> THE REQUEST
Copy all the entries below exactly, but not the pictures.

> RECORDS SUPPLIED
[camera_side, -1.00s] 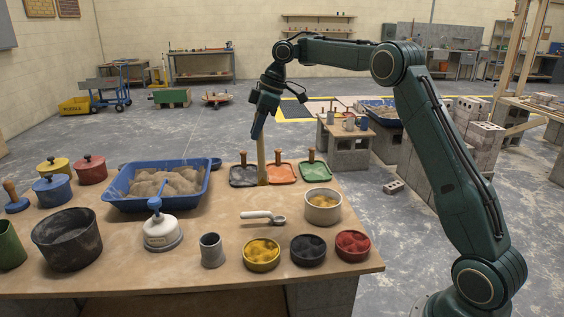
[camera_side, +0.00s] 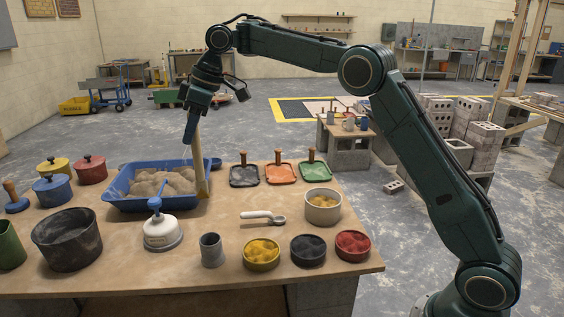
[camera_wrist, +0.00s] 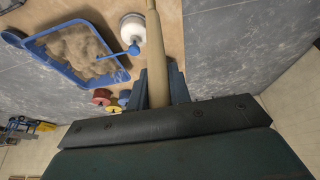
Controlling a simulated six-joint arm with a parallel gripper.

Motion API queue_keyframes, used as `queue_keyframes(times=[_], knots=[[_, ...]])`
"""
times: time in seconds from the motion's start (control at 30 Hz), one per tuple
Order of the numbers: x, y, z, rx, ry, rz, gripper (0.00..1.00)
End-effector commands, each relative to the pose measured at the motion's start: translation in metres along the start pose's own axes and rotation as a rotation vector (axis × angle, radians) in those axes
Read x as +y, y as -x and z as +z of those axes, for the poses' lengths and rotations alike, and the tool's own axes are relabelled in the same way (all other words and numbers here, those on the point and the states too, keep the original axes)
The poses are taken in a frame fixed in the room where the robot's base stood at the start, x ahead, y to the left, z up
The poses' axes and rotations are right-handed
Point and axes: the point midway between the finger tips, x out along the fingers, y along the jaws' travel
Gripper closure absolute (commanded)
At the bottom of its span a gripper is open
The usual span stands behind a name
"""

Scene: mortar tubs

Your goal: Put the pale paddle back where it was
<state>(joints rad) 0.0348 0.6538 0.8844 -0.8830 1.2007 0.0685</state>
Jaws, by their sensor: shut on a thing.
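My gripper (camera_side: 191,138) is shut on the pale paddle (camera_side: 201,168), a long wooden piece hanging nearly upright below the jaws. In the side view its lower end overlaps the right wall of the blue tub (camera_side: 130,200); I cannot tell whether it touches the tub. The tub holds a heap of sandy mortar (camera_side: 160,181). In the wrist view, the paddle (camera_wrist: 158,52) runs up from between my gripper's fingers (camera_wrist: 162,82) and leaves the top edge, so its far end is hidden. The blue tub (camera_wrist: 38,48) shows to its left there.
Pots (camera_side: 67,240) stand left, and bowls (camera_side: 261,255) at the front right. Bare tabletop (camera_side: 225,215) shows mid-table.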

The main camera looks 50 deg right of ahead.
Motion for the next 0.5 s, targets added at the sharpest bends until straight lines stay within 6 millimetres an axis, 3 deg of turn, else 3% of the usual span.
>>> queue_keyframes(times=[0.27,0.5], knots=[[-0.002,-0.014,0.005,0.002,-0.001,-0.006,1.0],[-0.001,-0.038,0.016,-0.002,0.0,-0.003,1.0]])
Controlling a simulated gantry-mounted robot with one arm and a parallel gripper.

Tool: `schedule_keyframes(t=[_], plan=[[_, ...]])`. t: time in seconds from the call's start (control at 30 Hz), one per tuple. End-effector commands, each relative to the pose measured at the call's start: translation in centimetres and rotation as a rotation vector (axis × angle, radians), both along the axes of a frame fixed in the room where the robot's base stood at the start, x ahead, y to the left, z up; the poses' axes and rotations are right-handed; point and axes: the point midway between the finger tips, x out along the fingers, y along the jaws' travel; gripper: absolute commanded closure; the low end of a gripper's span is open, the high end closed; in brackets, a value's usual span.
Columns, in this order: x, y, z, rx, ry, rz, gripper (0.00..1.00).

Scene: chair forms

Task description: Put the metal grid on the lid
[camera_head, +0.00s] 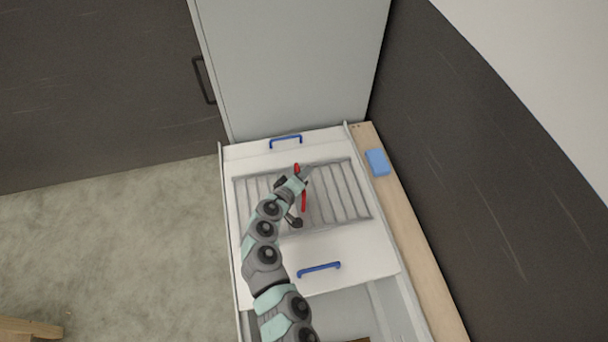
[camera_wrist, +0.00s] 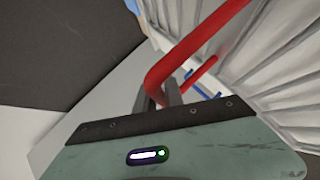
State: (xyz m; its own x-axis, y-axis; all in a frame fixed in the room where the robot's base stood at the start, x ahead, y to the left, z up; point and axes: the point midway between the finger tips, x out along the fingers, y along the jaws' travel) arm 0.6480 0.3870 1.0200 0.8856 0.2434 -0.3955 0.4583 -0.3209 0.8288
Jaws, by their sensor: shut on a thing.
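The metal grid (camera_head: 345,192) is a grey ribbed panel with red handles (camera_head: 303,200). In the head view it appears over the white lid (camera_head: 350,250), roughly flat; I cannot tell whether it touches the lid. The lid has blue handles at its far (camera_head: 286,140) and near (camera_head: 319,269) ends. My gripper (camera_head: 300,182) is at the left-middle of the grid, shut on a red handle. In the wrist view the fingers (camera_wrist: 170,94) close around the red handle bar (camera_wrist: 200,45), with the grid's ribs (camera_wrist: 285,70) at the right. My arm hides part of the grid's left side.
A blue block (camera_head: 377,162) lies on the wooden ledge (camera_head: 410,230) right of the lid. A tall grey cabinet panel (camera_head: 290,65) stands behind, and a dark wall (camera_head: 480,150) rises at the right. An open space (camera_head: 345,313) shows in front of the lid.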

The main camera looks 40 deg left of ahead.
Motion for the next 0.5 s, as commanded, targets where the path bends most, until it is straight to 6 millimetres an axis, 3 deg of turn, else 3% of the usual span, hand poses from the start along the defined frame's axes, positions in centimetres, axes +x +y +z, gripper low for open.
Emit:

> ANSWER TO THIS TASK
[camera_side, -1.00s] 
[camera_side, +0.00s] 
[camera_wrist, +0.00s] 
Controlling a simulated six-joint arm with a parallel gripper.

Motion API queue_keyframes, used as `queue_keyframes(times=[_], knots=[[_, ...]])`
"""
times: time in seconds from the motion's start (control at 30 Hz), one per tuple
Order of the numbers: x, y, z, rx, ry, rz, gripper (0.00..1.00)
End-effector commands, each relative to the pose measured at the motion's start: translation in metres along the start pose's own axes and rotation as a rotation vector (axis × angle, radians) in those axes
Read x as +y, y as -x and z as +z of those axes, for the poses' lengths and rotations alike, and the tool's own axes are relabelled in the same way (all other words and numbers here, those on the point and the states too, keep the original axes)
The poses are taken in a frame fixed in the room where the robot's base stood at the start, x ahead, y to the left, z up
The poses' axes and rotations are right-handed
Point and axes: the point midway between the finger tips, x out along the fingers, y along the jaws' travel
Gripper closure absolute (commanded)
At the bottom of its span a gripper is open
The usual span stands behind a name
"""

Scene: mortar tubs

Your goal: Put the pale paddle back where it was
<state>(joints rad) 0.0348 0.6538 0.8844 -0.8830 1.2007 0.0685</state>
Jaws, by their sensor: shut on a thing.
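My gripper (camera_side: 191,138) is shut on the pale paddle (camera_side: 201,168), a long wooden piece hanging nearly upright below the jaws. In the side view its lower end overlaps the right wall of the blue tub (camera_side: 130,200); I cannot tell whether it touches the tub. The tub holds a heap of sandy mortar (camera_side: 160,181). In the wrist view, the paddle (camera_wrist: 158,52) runs up from between my gripper's fingers (camera_wrist: 162,82) and leaves the top edge, so its far end is hidden. The blue tub (camera_wrist: 38,48) shows to its left there.
Pots (camera_side: 67,240) stand left, and bowls (camera_side: 261,255) at the front right. Bare tabletop (camera_side: 225,215) shows mid-table.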

The main camera looks 50 deg right of ahead.
Motion for the next 0.5 s, targets added at the sharpest bends until straight lines stay within 6 millimetres an axis, 3 deg of turn, else 3% of the usual span.
>>> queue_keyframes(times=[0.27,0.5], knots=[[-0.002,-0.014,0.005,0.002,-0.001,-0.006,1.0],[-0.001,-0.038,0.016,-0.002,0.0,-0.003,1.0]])
Controlling a simulated gantry-mounted robot with one arm and a parallel gripper.

Tool: `schedule_keyframes(t=[_], plan=[[_, ...]])`. t: time in seconds from the call's start (control at 30 Hz), one per tuple. End-effector commands, each relative to the pose measured at the call's start: translation in centimetres and rotation as a rotation vector (axis × angle, radians), both along the axes of a frame fixed in the room where the robot's base stood at the start, x ahead, y to the left, z up; the poses' axes and rotations are right-handed; point and axes: the point midway between the finger tips, x out along the fingers, y along the jaws' travel; gripper: absolute commanded closure; the low end of a gripper's span is open, the high end closed; in brackets, a value's usual span.
Columns, in this order: x, y, z, rx, ry, rz, gripper (0.00..1.00).

Scene: chair forms

Task description: Put the metal grid on the lid
[camera_head, +0.00s] 
[camera_wrist, +0.00s] 
State: (xyz m; its own x-axis, y-axis; all in a frame fixed in the room where the robot's base stood at the start, x ahead, y to the left, z up; point and axes: the point midway between the finger tips, x out along the fingers, y along the jaws' travel) arm 0.6480 0.3870 1.0200 0.8856 0.2434 -0.3955 0.4583 -0.3209 0.8288
Jaws, by their sensor: shut on a thing.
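The metal grid (camera_head: 345,192) is a grey ribbed panel with red handles (camera_head: 303,200). In the head view it appears over the white lid (camera_head: 350,250), roughly flat; I cannot tell whether it touches the lid. The lid has blue handles at its far (camera_head: 286,140) and near (camera_head: 319,269) ends. My gripper (camera_head: 300,182) is at the left-middle of the grid, shut on a red handle. In the wrist view the fingers (camera_wrist: 170,94) close around the red handle bar (camera_wrist: 200,45), with the grid's ribs (camera_wrist: 285,70) at the right. My arm hides part of the grid's left side.
A blue block (camera_head: 377,162) lies on the wooden ledge (camera_head: 410,230) right of the lid. A tall grey cabinet panel (camera_head: 290,65) stands behind, and a dark wall (camera_head: 480,150) rises at the right. An open space (camera_head: 345,313) shows in front of the lid.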

The main camera looks 40 deg left of ahead.
Motion for the next 0.5 s, as commanded, targets where the path bends most, until it is straight to 6 millimetres an axis, 3 deg of turn, else 3% of the usual span, hand poses from the start along the defined frame's axes, positions in centimetres, axes +x +y +z, gripper low for open.
Emit:

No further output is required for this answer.